• **Stated task**: Your task is to filter the data below down to the lines holding "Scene".

• **Recorded data**:
───

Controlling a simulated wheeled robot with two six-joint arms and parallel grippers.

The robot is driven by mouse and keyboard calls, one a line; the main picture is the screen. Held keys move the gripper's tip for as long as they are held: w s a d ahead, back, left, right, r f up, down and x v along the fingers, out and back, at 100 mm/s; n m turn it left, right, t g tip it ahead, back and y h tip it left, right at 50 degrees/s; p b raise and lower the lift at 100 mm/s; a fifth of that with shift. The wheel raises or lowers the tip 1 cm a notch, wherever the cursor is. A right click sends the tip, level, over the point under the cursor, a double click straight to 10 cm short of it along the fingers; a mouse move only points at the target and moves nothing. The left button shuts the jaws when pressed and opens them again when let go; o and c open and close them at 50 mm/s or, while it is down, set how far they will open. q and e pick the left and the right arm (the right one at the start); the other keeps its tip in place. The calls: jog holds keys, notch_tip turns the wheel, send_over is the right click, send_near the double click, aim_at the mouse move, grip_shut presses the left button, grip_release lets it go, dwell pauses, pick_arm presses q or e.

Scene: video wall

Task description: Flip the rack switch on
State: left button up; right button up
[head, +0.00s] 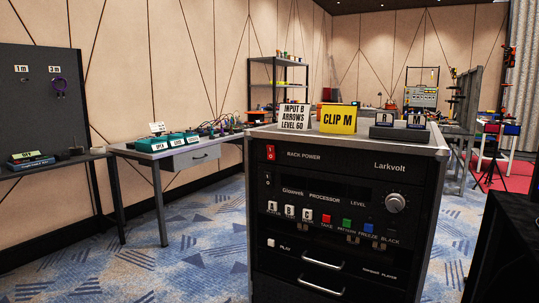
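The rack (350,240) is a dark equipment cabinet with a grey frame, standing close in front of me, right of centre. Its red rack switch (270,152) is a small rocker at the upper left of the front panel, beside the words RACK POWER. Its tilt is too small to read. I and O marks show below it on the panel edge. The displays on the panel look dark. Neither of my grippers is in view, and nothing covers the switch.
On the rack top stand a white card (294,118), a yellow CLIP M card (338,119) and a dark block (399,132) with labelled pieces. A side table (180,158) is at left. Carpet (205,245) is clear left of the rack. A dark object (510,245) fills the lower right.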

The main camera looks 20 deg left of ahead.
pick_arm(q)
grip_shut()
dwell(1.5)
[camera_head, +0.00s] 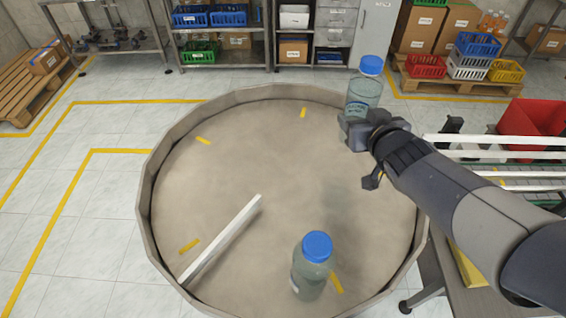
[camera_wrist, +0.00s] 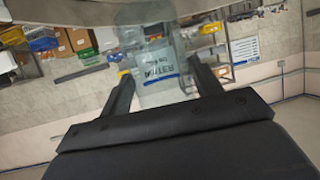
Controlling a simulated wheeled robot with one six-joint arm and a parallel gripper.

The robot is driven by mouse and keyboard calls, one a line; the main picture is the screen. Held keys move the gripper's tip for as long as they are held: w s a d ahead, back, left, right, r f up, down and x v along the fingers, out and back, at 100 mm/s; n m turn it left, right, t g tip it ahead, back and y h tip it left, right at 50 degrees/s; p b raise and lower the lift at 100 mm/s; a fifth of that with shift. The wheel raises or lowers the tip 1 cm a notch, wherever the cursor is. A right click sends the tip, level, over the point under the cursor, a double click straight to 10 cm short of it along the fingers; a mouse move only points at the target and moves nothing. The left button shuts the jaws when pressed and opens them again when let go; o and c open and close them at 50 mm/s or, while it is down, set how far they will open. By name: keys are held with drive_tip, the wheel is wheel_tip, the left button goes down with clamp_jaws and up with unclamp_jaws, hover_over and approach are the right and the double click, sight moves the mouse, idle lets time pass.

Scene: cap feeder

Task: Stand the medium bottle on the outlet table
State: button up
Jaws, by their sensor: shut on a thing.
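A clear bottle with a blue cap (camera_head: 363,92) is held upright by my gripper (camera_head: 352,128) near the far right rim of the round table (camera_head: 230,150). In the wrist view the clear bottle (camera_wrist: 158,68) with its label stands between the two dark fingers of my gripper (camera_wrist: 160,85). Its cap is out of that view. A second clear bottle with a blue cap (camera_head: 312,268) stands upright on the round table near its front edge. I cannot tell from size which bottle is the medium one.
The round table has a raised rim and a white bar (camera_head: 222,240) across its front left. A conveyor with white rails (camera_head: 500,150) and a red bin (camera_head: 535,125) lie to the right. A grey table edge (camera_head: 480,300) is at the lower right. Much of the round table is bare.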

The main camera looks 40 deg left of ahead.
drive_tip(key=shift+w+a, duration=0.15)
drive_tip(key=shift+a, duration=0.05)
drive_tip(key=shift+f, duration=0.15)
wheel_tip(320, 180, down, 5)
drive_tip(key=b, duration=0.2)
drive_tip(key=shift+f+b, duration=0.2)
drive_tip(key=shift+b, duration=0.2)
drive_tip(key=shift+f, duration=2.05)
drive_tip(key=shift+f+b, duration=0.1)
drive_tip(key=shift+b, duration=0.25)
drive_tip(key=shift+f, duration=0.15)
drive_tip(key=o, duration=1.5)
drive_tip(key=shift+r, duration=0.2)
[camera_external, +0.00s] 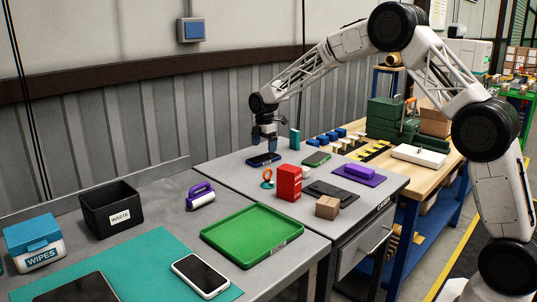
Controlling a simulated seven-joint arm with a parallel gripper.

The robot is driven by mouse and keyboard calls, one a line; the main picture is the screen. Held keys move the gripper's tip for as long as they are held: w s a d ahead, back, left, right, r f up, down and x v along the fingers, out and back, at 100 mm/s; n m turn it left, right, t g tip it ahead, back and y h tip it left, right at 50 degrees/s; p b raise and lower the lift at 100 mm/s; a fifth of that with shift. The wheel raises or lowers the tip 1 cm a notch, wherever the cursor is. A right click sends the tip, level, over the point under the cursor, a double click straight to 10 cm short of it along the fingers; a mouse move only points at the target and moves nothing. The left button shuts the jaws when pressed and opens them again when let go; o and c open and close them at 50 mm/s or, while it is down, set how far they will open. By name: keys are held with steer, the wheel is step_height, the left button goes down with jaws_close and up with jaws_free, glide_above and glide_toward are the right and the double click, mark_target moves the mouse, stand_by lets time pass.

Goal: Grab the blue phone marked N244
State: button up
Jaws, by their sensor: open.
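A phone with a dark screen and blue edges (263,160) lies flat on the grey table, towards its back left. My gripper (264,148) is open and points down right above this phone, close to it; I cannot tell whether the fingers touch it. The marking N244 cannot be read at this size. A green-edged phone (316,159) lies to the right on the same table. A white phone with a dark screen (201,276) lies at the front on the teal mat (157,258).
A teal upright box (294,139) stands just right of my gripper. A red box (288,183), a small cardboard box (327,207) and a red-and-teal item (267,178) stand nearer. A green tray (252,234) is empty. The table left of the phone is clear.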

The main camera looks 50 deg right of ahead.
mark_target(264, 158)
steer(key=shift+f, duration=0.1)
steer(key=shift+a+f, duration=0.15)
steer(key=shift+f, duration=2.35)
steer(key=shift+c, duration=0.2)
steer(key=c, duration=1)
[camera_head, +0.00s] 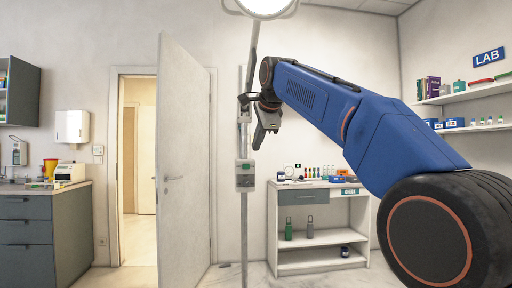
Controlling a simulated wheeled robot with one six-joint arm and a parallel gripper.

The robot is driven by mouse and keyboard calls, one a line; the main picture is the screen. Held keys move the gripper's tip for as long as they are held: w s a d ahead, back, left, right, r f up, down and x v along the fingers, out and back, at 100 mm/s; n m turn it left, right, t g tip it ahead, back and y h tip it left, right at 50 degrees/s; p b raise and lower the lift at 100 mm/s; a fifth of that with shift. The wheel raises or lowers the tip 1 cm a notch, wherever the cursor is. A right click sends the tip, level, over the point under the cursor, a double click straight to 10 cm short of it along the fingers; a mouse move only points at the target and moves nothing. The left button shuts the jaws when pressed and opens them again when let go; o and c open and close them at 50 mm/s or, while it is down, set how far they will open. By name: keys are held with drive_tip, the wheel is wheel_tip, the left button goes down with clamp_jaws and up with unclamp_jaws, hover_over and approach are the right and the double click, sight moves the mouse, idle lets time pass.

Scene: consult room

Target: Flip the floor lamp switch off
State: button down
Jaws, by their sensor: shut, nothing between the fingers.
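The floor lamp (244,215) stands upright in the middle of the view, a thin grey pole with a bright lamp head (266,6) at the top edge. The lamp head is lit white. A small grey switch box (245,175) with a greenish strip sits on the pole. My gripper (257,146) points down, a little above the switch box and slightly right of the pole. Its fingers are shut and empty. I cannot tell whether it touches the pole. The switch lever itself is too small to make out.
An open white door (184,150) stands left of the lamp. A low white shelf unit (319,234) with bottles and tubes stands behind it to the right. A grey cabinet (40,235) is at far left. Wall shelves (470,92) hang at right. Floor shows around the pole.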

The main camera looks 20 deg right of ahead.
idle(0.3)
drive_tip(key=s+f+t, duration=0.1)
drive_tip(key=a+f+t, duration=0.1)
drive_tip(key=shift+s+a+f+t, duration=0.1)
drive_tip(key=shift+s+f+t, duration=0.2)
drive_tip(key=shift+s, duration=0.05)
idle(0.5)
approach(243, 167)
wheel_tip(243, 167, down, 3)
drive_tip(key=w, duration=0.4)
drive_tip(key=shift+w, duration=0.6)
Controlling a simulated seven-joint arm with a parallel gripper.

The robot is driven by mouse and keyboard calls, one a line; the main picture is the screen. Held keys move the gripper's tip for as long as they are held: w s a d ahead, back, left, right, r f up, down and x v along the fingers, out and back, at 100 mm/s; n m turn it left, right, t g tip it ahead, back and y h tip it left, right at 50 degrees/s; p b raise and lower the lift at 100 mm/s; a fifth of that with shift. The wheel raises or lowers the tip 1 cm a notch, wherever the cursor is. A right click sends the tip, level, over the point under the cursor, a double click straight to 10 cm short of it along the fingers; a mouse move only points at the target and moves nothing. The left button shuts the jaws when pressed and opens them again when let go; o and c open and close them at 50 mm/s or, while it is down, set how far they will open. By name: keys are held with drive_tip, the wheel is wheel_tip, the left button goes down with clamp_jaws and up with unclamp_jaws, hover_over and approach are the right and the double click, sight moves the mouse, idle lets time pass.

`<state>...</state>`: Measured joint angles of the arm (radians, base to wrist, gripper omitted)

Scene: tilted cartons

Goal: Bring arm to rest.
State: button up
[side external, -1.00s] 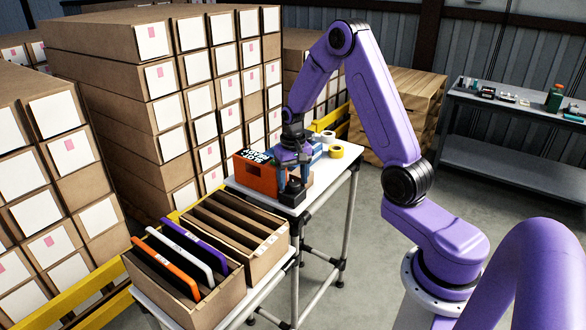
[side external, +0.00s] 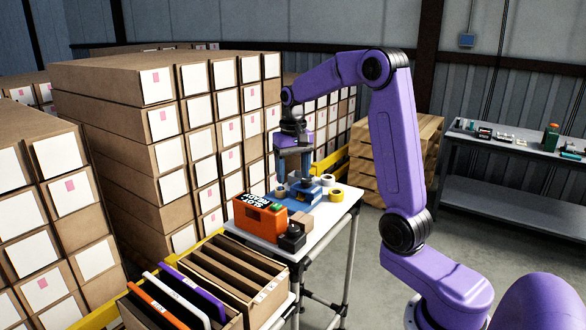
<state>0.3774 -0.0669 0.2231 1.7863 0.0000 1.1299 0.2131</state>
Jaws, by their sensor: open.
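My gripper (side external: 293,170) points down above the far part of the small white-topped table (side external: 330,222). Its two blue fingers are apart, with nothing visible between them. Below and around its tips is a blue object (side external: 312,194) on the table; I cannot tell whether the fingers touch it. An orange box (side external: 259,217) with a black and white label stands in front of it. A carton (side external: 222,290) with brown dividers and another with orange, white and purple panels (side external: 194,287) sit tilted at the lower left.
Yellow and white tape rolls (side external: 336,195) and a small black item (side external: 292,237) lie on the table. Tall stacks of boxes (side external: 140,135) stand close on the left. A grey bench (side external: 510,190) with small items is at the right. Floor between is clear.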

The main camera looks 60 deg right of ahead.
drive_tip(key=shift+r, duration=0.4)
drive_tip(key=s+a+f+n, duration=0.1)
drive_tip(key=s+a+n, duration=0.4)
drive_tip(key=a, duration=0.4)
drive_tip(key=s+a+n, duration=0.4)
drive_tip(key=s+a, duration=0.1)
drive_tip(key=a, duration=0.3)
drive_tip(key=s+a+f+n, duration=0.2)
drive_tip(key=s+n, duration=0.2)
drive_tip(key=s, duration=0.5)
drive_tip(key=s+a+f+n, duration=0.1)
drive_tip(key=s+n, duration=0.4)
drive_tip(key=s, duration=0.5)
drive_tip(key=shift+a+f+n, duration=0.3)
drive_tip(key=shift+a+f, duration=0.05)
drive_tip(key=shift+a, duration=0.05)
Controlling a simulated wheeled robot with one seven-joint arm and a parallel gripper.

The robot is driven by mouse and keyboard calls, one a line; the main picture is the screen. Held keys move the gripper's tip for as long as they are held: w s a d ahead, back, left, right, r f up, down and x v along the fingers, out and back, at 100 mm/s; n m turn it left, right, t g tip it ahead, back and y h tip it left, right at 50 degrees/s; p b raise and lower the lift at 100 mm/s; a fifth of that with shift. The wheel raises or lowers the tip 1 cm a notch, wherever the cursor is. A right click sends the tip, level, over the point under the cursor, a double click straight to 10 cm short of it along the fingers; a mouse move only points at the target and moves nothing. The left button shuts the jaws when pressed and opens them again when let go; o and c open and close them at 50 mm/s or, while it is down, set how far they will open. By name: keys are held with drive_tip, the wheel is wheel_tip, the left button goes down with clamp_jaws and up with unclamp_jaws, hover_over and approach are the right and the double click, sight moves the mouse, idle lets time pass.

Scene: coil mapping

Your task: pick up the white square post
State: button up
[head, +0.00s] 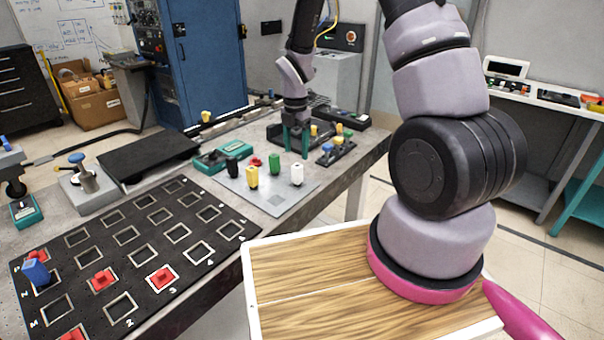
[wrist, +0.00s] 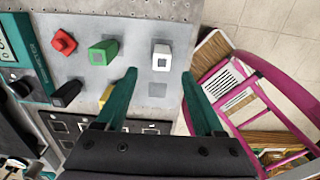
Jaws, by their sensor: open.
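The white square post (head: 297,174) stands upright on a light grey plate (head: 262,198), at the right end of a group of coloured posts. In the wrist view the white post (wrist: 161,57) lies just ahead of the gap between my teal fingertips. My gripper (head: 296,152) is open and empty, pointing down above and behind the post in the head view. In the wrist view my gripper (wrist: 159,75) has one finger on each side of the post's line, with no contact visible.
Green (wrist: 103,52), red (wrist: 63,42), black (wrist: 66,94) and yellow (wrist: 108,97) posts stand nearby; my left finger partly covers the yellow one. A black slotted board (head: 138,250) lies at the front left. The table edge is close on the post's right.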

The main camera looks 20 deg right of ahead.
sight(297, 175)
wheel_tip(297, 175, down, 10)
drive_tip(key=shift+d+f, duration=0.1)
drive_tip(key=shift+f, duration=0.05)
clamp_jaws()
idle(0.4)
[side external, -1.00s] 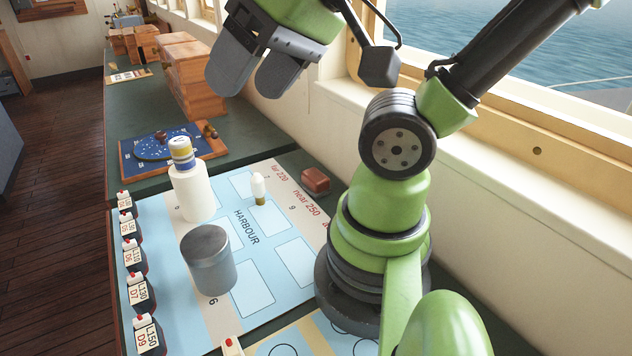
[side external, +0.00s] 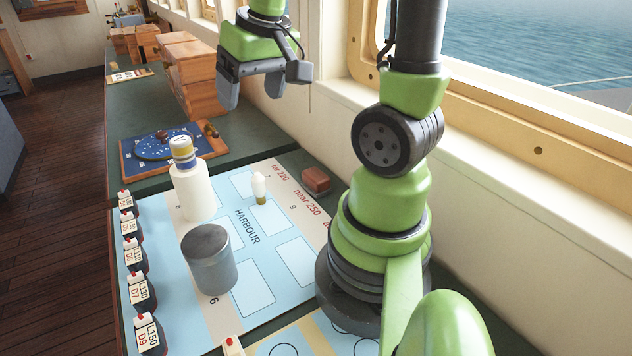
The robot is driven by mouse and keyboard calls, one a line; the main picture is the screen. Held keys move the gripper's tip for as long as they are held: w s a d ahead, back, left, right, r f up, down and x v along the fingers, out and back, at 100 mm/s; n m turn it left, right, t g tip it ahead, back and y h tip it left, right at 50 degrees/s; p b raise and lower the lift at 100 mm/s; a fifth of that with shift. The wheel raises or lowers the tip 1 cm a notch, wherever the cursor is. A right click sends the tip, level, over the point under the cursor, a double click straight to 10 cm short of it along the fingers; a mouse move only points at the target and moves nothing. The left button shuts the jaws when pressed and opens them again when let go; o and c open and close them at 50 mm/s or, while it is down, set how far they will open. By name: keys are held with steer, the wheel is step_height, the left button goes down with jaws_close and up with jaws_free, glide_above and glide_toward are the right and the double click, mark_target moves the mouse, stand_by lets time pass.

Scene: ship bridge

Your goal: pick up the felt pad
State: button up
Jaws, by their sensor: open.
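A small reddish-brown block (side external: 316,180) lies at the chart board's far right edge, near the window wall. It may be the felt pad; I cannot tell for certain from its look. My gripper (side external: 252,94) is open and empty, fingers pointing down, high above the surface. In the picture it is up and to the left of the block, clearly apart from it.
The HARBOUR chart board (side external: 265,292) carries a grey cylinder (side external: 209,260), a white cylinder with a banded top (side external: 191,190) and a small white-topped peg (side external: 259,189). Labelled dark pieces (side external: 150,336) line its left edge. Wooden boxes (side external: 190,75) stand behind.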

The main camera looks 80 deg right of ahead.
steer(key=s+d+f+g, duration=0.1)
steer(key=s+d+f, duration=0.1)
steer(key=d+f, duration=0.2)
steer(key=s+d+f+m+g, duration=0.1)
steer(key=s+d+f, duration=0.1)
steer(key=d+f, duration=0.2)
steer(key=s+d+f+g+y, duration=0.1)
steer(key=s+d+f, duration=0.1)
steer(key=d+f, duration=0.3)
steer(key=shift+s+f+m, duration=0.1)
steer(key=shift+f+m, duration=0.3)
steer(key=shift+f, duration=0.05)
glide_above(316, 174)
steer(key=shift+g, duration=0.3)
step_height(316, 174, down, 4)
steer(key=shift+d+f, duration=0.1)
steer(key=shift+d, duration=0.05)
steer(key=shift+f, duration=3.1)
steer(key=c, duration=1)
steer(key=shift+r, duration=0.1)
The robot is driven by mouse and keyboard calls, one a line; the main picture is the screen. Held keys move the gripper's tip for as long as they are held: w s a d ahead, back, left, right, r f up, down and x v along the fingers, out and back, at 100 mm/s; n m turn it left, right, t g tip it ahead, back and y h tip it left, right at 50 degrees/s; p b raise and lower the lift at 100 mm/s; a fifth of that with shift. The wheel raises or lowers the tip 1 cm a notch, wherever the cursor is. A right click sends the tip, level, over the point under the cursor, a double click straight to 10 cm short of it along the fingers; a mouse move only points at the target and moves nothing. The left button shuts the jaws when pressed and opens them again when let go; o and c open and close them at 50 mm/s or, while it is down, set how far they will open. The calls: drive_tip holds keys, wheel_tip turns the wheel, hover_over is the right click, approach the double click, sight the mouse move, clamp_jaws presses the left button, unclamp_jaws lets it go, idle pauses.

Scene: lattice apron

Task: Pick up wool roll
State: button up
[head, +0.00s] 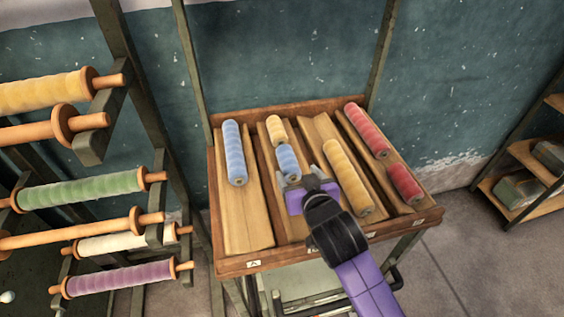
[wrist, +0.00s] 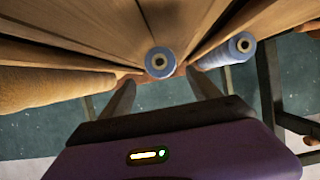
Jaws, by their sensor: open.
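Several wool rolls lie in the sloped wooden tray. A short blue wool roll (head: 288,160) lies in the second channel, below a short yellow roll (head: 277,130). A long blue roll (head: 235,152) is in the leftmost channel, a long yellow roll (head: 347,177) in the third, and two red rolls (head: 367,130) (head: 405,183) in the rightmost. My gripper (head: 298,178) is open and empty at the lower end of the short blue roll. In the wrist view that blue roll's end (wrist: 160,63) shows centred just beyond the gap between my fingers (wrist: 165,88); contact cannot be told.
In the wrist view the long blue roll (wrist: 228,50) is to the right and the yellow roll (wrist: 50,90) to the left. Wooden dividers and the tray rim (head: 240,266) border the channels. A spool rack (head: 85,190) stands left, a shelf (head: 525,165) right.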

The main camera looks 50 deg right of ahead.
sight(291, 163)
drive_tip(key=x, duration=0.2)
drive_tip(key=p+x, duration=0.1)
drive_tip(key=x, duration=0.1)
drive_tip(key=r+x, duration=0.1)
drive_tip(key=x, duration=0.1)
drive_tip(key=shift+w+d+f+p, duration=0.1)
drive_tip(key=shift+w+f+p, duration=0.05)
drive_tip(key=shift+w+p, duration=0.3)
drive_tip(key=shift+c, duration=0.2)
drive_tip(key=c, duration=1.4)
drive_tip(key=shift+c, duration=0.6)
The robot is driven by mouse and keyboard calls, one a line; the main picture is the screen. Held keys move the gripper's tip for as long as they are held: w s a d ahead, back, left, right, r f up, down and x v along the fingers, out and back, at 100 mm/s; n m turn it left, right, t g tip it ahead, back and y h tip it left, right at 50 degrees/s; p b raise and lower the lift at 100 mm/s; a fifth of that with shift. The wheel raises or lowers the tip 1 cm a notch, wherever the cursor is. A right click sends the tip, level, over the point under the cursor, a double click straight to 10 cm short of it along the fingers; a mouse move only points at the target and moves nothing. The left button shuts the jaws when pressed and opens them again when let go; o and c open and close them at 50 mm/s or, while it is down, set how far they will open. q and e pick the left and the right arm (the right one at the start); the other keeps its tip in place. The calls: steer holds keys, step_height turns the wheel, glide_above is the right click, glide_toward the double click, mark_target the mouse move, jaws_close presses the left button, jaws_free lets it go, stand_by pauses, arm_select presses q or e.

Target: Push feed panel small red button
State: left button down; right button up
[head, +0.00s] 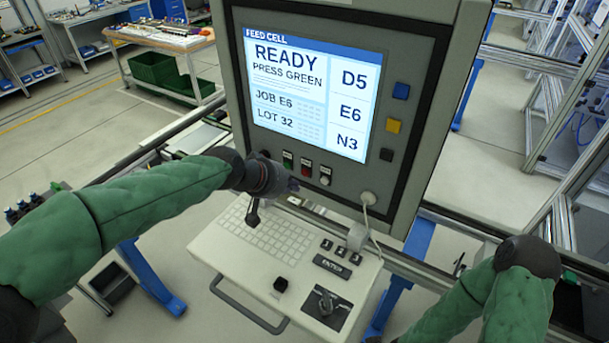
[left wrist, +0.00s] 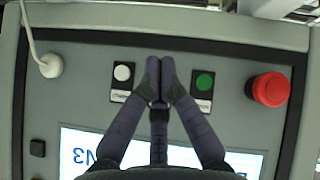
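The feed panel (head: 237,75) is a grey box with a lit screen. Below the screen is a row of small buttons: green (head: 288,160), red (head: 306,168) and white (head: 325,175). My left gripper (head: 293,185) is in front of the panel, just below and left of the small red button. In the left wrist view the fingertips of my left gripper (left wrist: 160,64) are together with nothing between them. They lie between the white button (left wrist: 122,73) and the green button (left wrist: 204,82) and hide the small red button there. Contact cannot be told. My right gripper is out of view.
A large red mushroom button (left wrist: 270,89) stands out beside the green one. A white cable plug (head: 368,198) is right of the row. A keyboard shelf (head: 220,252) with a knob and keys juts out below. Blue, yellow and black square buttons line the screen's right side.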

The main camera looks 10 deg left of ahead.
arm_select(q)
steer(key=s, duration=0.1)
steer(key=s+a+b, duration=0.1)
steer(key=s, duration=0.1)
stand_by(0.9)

───

• **Solution to the exercise**:
Scene: video wall
Scene: cap feeder
Scene: consult room
Scene: tilted cartons
Scene: coil mapping
Scene: ship bridge
Scene: lattice apron

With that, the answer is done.